Poilievre did not seem bothered in the least about skipping out on the Ottawa debate. The candidate told the hall packed with supporters, and those watching on the Facebook livestream of his event, that he would rather be in Regina anyway.

“There’s no place I’d rather be right now,” Poilievre said in his opening remarks. “I’m told that I could have, instead of being here with all of you in Saskatchewan, I could have been cooped up in a little hotel room around a small table listening to a defeated Liberal premier (Jean Charest) drone on about his latest carbon tax idea.”

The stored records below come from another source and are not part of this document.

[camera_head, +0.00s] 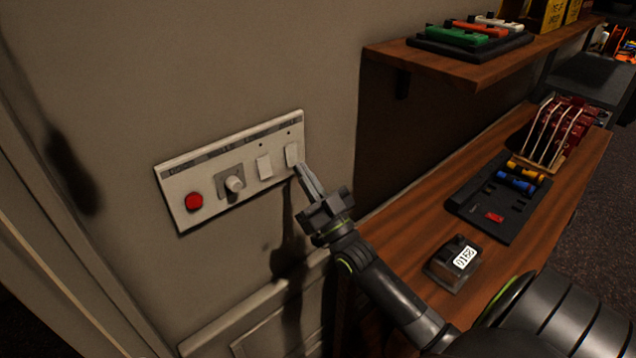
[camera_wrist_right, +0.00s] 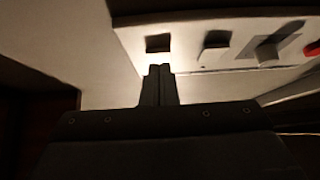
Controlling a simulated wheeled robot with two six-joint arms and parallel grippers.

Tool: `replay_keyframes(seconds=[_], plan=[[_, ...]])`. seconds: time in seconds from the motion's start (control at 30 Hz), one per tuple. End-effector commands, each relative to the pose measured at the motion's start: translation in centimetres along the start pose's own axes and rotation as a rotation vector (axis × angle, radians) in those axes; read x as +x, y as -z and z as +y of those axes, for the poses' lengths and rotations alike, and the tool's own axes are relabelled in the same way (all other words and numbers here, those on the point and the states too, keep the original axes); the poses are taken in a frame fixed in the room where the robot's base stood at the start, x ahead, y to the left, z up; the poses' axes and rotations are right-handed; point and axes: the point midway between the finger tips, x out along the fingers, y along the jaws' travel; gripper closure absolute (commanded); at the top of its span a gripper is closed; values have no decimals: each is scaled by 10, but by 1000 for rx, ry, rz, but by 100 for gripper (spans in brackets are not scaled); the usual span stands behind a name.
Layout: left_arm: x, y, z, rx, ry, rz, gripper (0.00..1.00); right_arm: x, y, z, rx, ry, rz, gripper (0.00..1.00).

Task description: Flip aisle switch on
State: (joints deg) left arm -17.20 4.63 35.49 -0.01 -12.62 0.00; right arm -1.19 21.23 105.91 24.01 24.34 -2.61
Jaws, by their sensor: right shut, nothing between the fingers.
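In the right wrist view the fingertips (camera_wrist_right: 160,71) are just below that switch (camera_wrist_right: 158,43); contact is unclear. My left gripper is not in view.
The red button (camera_head: 194,201) and knob (camera_head: 234,184) sit left on the panel. A wooden desk (camera_head: 400,228) at right holds a small box with a number display (camera_head: 455,262) and a black tray (camera_head: 480,207). A wooden shelf (camera_head: 470,70) juts out above it.

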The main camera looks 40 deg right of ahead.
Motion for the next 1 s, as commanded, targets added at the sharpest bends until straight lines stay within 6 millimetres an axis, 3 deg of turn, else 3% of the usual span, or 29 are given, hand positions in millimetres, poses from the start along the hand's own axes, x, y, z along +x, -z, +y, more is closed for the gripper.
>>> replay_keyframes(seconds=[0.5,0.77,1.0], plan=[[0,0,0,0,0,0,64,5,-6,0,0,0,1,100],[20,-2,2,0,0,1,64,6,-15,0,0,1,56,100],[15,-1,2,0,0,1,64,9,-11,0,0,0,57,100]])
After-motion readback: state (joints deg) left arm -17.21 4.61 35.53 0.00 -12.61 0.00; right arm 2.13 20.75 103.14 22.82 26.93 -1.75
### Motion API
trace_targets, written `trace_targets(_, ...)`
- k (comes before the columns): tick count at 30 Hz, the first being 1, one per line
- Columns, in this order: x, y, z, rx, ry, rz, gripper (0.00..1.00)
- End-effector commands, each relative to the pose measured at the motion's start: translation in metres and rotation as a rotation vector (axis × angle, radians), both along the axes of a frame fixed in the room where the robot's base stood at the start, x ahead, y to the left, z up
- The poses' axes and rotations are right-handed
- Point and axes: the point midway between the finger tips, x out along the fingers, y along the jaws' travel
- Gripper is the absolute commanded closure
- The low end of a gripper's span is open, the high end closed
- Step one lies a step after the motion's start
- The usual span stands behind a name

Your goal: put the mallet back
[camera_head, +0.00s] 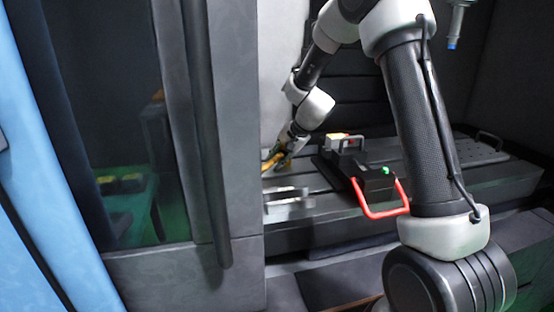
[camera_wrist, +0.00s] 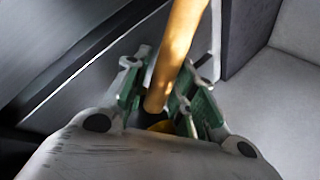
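The mallet shows in the wrist view as a round wooden handle (camera_wrist: 178,45), running from the top edge down between my fingers. Its head cannot be made out. My gripper (camera_wrist: 165,92) has its green-padded fingers close on both sides of the handle and appears shut on it. In the head view my gripper (camera_head: 278,157) is small and low over the left back part of the machine table (camera_head: 330,212). An orange-yellow piece of the mallet (camera_head: 269,164) shows beside the fingers. The mallet's place of rest cannot be made out.
A black block with a green light (camera_head: 377,178) and a red handle (camera_head: 385,213) stands right of my gripper. Metal bars (camera_head: 288,198) lie in front. A perforated plate (camera_head: 478,153) is at the right. A dark door frame (camera_head: 200,130) bounds the left.

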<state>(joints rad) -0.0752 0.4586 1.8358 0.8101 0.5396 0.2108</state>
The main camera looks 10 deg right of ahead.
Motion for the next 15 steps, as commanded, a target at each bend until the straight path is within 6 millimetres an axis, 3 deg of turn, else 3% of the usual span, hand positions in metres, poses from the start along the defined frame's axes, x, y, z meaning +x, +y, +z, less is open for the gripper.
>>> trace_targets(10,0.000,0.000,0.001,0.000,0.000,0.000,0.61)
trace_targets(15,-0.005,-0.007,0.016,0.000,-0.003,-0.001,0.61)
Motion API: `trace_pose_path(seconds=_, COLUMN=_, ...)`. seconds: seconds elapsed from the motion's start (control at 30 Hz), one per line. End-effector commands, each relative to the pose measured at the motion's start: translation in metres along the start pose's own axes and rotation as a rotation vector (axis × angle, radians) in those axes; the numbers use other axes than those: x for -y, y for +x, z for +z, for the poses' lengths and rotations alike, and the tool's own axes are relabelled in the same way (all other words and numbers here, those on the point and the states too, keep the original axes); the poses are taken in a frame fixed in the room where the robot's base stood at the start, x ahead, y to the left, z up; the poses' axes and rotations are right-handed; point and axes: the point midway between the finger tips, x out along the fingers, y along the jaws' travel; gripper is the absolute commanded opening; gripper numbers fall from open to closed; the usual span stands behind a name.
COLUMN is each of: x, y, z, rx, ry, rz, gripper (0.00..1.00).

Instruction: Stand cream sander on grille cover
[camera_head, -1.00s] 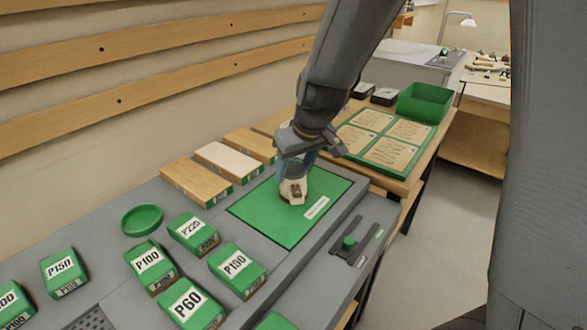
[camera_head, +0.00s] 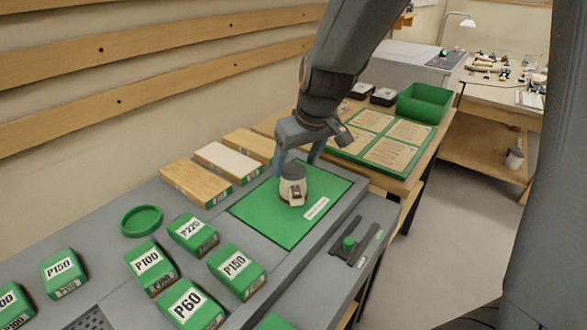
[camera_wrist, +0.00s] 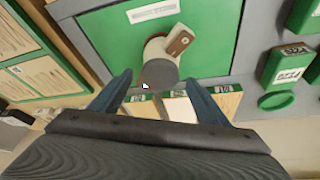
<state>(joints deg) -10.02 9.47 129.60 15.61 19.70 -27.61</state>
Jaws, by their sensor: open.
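The cream sander (camera_head: 293,192), with a grey top and a brown patch on its side, stands upright on a flat green panel (camera_head: 262,220) that bears a white label. It also shows in the wrist view (camera_wrist: 178,45), with its grey top towards me. My gripper (camera_head: 295,168) is open and empty just above the sander, its blue-grey fingers apart. In the wrist view, the fingertips (camera_wrist: 158,80) are on either side of the sander's top, clear of it. A dark perforated grille (camera_head: 90,319) shows partly at the bottom edge; I cannot tell which surface is the grille cover.
Several green-topped grit blocks (camera_head: 186,303) and a round green dish (camera_head: 141,220) lie left of the panel. Wooden blocks (camera_head: 197,182) line its back edge. A green bin (camera_head: 424,103) and a board of cards (camera_head: 385,140) stand beyond. A black holder (camera_head: 352,240) lies at right.

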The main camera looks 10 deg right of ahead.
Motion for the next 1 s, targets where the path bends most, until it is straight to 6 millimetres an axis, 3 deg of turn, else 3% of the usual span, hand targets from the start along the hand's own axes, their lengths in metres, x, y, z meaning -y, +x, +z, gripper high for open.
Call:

Poilievre further ridiculed the Ottawa debate by saying “it looks like they’re playing a little game of cards, except there are no cards. I’d rather be out here talking to real people.”

Poilievre gave a speech hitting on all of his usual freedom-oriented campaign themes including opposing the carbon tax, support for the energy sector, addressing affordability issues, support for free speech and against Bill C-11, and removing the “gatekeepers.” There was plenty of criticism of Prime Minister Justin Trudeau and his policies, with Poilievre roasting Trudeau for burning fuel to jet to Costa Rica on vacation.

The candidate also pointed out his own connections to the West and family connections to Saskatchewan.

Poilievre then sat down with Andrew Scheer, former Conservative leader and MP for Regina Qu’Appelle, to take emailed questions sent in from across the country. During that Q and A, Poilievre pledged to scrap the ArriveCAN app used by Canadians to cross the border, and also reiterated he would defund the CBC.

After his remarks concluded, Poilievre then held a meet and greet with a long lineup of supporters.

In terms of size, the Poilievre rally was not on the large scale seen at some other venues across Canada that drew thousands of people. But it still looked to be a larger audience than the sizeable one Leslyn Lewis drew last week in Regina, when her event filled a meeting room at the Sandman Hotel.

Next up for the Poilievre campaign is a campaign swing through Manitoba, with an event in Brandon on Thursday.